**Exercise aim**:
Gather all lines containing the string "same" and copy them out.

**Information given**:
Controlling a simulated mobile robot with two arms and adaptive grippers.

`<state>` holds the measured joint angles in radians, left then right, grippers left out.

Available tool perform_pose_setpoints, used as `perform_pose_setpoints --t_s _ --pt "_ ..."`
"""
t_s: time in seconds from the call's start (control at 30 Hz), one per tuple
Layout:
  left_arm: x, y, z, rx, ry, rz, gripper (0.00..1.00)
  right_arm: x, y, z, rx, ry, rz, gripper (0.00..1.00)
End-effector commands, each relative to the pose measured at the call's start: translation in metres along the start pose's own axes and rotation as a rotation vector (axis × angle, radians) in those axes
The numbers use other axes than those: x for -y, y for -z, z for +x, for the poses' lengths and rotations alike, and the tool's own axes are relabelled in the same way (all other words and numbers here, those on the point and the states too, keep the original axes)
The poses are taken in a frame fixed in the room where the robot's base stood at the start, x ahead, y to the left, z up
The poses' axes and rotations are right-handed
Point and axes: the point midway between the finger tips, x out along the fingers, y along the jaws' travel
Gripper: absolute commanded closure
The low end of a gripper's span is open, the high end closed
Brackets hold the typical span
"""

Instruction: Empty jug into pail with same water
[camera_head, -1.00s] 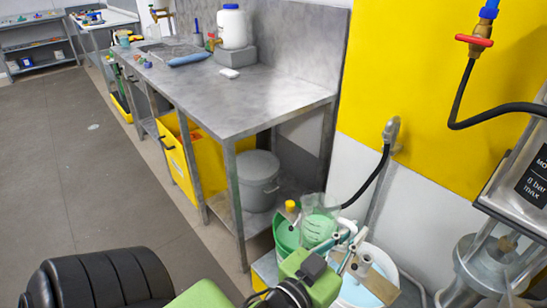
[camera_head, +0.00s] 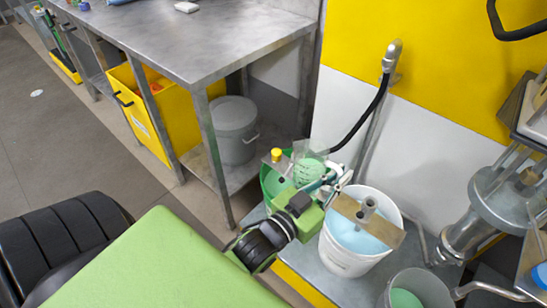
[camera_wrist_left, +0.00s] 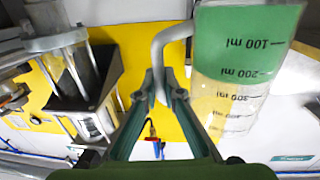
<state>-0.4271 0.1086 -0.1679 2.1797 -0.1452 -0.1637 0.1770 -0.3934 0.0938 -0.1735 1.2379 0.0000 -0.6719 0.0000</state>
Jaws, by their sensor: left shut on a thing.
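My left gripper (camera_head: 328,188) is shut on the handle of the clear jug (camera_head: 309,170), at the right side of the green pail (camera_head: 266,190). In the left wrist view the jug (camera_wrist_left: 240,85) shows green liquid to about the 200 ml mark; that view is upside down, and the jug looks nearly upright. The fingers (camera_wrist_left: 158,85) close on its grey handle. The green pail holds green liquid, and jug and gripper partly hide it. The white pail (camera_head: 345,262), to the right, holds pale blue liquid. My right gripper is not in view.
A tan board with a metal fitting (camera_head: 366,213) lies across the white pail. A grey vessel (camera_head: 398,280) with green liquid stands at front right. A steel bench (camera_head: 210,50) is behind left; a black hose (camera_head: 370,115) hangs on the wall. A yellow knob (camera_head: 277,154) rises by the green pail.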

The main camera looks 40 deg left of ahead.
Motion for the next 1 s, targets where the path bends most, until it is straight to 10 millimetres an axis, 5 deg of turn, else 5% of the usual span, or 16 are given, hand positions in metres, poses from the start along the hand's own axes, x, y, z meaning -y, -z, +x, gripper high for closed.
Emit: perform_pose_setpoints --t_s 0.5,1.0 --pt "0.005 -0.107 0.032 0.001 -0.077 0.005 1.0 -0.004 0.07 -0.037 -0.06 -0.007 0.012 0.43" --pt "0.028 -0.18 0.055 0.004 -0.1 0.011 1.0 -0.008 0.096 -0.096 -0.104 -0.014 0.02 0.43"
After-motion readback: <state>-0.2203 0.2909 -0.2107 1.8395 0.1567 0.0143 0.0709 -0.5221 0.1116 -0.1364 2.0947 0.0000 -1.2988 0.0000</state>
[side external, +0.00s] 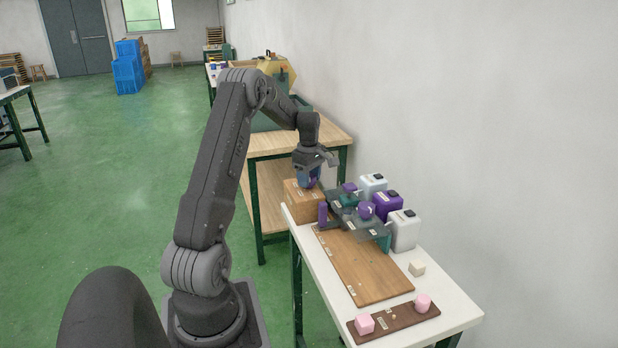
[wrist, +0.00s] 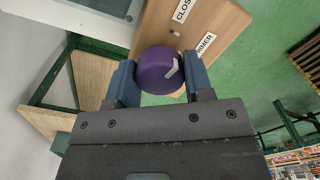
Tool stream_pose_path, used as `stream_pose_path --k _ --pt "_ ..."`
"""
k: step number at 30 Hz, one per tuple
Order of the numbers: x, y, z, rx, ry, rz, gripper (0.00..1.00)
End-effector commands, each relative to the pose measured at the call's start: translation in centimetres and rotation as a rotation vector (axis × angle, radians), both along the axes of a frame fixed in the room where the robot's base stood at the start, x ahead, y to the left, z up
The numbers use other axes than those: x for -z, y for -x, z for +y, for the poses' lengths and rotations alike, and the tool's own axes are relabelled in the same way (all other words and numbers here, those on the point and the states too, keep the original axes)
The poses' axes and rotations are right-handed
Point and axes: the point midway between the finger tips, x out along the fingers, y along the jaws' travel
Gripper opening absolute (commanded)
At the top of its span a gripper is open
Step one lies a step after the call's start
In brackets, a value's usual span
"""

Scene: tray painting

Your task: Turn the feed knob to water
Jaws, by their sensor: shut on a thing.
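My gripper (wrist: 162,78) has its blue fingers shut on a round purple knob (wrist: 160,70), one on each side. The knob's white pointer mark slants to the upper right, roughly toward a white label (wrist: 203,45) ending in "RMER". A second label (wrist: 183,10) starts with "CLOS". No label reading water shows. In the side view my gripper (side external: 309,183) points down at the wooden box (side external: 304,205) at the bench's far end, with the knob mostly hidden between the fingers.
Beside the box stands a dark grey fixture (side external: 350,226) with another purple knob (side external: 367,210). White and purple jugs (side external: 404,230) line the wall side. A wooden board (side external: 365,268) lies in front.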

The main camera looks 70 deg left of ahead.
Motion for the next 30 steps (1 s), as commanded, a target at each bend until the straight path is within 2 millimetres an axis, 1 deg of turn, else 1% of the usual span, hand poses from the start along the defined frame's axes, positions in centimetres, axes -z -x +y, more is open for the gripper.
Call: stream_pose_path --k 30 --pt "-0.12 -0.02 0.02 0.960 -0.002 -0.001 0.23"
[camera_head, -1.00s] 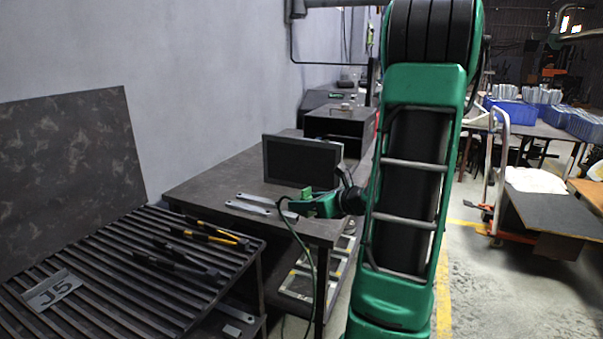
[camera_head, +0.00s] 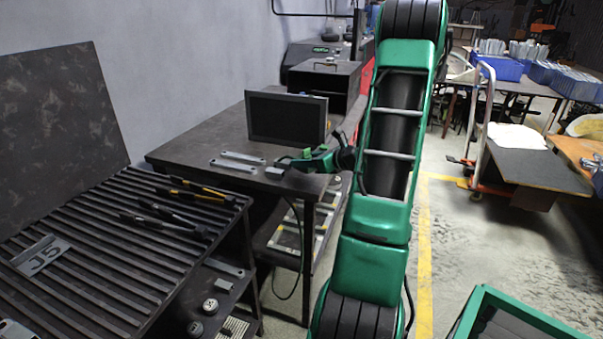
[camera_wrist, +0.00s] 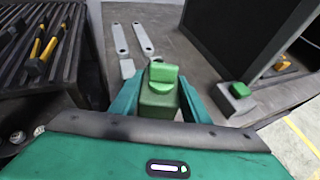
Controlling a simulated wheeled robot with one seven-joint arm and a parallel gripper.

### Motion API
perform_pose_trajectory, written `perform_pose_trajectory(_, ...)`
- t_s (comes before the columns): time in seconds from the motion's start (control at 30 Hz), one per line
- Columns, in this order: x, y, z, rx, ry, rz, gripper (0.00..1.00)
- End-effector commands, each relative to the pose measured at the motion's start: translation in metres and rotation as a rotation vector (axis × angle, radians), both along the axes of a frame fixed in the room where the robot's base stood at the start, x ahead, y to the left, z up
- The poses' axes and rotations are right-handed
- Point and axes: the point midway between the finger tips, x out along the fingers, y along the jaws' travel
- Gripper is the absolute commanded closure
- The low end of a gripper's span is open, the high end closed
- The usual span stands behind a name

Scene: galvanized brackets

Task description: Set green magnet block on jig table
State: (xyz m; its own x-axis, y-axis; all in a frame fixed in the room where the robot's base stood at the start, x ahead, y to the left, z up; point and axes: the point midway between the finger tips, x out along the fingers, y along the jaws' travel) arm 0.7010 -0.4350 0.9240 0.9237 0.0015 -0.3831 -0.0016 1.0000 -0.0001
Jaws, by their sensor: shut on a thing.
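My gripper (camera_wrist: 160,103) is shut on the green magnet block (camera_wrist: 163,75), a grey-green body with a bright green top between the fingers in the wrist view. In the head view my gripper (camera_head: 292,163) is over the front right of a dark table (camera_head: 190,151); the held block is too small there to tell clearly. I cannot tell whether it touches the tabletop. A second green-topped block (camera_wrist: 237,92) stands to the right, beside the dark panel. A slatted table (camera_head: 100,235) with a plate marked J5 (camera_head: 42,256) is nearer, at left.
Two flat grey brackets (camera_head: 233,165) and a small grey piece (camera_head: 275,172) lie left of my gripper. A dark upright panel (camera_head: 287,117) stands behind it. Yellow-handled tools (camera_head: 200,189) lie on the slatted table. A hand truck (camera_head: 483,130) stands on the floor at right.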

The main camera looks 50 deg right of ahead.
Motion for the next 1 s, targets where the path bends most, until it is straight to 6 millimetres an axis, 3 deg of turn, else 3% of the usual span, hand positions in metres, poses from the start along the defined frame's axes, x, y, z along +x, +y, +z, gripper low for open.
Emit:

**Result for this task**:
The numbers use other axes than those: x for -y, y for -z, z for +x, for the poses' lengths and rotations alike, and the tool's own axes are relabelled in the same way (all other words and numbers here, those on the point and the states too, keep the original axes)
Instruction: Empty jug into pail with same water
The numbers use other axes than those: x for -z, y for -x, z for +y, for the poses' lengths and rotations alike, and the tool's own axes are relabelled in the same way (all other words and numbers here, those on the point and the states too, keep the original axes)

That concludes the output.